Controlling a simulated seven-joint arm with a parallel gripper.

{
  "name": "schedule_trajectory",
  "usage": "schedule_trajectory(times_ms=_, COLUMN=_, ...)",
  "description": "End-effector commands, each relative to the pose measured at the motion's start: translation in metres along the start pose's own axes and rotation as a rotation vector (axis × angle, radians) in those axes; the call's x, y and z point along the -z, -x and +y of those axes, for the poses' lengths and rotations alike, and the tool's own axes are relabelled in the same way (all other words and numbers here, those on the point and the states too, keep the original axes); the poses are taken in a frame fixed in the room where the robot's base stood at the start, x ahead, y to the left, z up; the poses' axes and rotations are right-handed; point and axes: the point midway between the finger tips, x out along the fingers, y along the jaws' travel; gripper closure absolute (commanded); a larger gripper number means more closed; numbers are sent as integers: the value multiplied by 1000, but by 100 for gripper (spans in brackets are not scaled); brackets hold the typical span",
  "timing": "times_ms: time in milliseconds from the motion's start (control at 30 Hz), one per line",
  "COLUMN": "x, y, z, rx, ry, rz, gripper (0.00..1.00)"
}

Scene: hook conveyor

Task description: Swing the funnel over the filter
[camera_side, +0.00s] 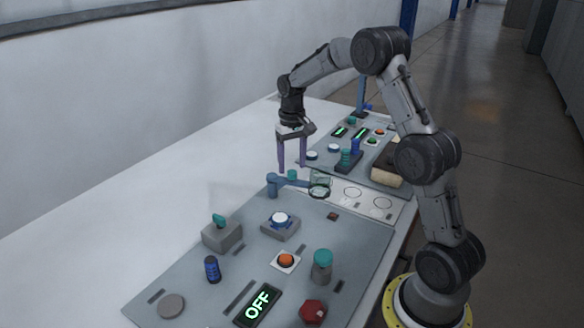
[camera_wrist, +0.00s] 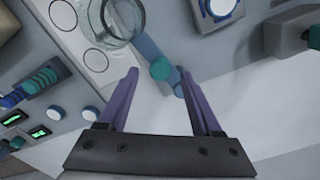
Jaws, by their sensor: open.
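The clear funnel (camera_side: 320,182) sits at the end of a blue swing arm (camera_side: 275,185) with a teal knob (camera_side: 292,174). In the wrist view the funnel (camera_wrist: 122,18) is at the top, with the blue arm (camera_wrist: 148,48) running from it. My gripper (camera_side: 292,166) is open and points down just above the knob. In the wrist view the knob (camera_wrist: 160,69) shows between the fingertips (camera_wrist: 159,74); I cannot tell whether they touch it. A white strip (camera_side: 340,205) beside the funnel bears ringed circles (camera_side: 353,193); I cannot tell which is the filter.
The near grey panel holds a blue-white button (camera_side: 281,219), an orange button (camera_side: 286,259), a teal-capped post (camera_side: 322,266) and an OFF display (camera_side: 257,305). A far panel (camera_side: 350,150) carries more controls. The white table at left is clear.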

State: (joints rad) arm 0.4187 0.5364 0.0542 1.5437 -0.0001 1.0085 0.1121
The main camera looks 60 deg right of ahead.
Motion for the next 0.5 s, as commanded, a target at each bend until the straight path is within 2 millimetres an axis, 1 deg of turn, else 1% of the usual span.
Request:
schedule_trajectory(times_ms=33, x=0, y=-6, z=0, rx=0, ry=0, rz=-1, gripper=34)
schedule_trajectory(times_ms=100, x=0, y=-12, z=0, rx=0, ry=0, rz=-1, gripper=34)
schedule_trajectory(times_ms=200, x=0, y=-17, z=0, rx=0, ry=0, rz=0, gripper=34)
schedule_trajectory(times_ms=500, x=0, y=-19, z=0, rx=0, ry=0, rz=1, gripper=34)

━━━

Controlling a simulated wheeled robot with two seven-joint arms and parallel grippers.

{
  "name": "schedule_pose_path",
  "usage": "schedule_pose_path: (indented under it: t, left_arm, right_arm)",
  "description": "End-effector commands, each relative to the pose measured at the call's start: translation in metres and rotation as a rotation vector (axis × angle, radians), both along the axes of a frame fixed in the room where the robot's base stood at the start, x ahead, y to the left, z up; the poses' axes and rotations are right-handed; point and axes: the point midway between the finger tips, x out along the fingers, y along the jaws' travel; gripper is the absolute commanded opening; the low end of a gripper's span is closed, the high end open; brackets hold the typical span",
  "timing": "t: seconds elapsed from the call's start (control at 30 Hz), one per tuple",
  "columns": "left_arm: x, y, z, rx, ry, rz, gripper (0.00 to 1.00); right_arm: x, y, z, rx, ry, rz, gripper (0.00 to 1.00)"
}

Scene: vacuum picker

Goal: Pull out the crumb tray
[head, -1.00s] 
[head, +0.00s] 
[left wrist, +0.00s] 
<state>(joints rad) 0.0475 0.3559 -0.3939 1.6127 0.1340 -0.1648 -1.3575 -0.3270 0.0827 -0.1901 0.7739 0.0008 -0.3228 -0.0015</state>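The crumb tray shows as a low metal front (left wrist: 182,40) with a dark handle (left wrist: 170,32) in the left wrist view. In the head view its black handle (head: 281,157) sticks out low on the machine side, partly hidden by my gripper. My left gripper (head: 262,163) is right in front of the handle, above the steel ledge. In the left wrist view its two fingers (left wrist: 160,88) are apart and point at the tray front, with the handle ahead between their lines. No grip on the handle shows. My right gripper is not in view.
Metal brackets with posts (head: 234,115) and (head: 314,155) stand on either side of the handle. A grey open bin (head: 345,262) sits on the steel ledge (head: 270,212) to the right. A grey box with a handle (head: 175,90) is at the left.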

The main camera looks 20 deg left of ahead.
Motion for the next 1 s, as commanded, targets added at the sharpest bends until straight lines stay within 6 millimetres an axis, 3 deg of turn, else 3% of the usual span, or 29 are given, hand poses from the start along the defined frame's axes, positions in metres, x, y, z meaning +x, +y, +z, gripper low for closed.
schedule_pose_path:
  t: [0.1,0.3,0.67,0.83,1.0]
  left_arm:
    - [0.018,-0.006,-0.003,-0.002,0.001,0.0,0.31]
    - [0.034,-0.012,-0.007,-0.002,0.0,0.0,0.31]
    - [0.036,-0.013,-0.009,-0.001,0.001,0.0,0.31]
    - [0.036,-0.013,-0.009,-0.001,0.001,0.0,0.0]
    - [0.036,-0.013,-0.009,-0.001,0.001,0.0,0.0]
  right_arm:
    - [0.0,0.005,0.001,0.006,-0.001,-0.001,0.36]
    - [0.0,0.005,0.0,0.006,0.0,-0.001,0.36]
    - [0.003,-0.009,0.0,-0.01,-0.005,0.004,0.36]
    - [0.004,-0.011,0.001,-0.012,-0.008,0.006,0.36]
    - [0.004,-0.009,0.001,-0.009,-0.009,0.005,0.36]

━━━

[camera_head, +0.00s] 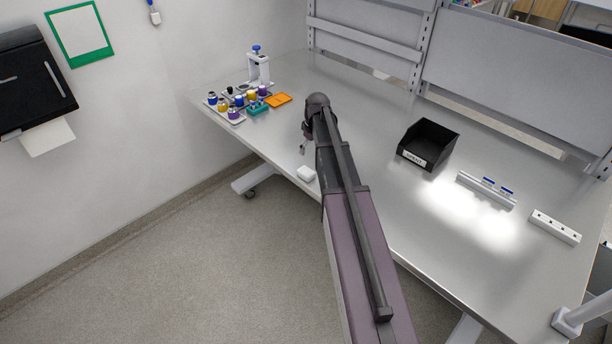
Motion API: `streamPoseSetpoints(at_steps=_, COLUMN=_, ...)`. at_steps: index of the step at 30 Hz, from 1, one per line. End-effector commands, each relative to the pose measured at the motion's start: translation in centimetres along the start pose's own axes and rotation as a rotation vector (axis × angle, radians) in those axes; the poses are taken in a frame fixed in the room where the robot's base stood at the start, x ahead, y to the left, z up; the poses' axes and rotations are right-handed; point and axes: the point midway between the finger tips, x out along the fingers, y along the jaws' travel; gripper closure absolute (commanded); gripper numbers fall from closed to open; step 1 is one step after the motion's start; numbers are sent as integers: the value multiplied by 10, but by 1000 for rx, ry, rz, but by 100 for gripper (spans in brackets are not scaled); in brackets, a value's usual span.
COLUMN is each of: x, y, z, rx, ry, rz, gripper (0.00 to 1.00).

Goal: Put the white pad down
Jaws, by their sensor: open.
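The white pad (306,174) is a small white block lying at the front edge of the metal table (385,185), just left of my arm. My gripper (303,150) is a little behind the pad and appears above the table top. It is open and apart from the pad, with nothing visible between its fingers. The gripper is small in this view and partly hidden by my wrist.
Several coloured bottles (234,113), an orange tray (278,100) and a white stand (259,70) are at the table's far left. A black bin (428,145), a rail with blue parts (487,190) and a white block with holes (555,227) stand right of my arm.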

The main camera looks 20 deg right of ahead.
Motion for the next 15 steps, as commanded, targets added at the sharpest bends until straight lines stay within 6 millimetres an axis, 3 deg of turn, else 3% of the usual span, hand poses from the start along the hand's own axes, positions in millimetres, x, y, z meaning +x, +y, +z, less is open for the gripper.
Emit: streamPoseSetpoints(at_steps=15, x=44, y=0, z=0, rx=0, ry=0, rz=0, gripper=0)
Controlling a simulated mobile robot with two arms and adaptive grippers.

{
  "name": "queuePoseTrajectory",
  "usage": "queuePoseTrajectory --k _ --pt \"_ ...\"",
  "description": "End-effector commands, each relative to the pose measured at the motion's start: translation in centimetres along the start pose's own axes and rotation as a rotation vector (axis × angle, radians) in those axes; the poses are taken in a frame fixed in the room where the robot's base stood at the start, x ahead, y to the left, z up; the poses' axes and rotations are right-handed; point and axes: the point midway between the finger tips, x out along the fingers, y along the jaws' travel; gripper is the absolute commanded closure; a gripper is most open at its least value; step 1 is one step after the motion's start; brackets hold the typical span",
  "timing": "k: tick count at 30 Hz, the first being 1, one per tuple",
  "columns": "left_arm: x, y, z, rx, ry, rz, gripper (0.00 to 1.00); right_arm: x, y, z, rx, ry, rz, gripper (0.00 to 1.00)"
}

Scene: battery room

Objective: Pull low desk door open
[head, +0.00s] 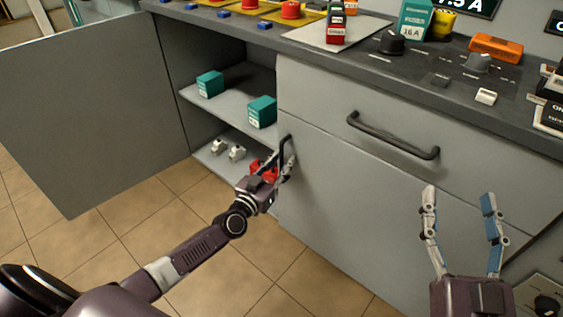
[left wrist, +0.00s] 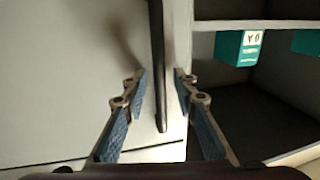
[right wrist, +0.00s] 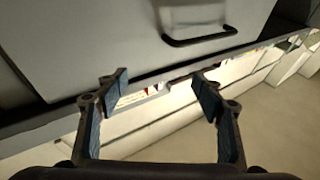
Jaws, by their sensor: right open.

━━━

**TASK PROMPT:**
Exactly as they stand, quote the lines beginning with the one that contains "in metres along" and ending with the one that contains "[camera_wrist, +0.00s]", with no pictures.

**FULL ANSWER:**
  "description": "End-effector commands, each relative to the pose measured at the motion's start: translation in metres along the start pose's own axes and rotation as a rotation vector (axis × angle, radians) in those axes; the call's x, y and z point along the -z, -x and +y of those axes, for the poses' lengths and rotations alike, and the tool's own axes are relabelled in the same way (all other words and numbers here, those on the point and the states too, keep the original axes); the poses are taken in a frame fixed in the room where the robot's base stood at the start, x ahead, y to the left, z up; the poses' axes and rotations are right-handed; point and axes: the point midway between the finger tips, x out along the fingers, y along the jaws' travel; gripper closure absolute (commanded); a larger gripper number means more closed; numbers are sent as integers: the value multiplied by 1000, but by 100 for gripper (spans in brackets are not scaled); brackets hold the typical span",
  "timing": "times_ms: time in milliseconds from the motion's start (control at 30 Hz), one per line",
  "COLUMN": "x, y, z, rx, ry, rz, gripper (0.00..1.00)"
}

Scene: hook conveyor

Task description: Swing the funnel over the filter
[camera_side, +0.00s] 
[camera_wrist, +0.00s] 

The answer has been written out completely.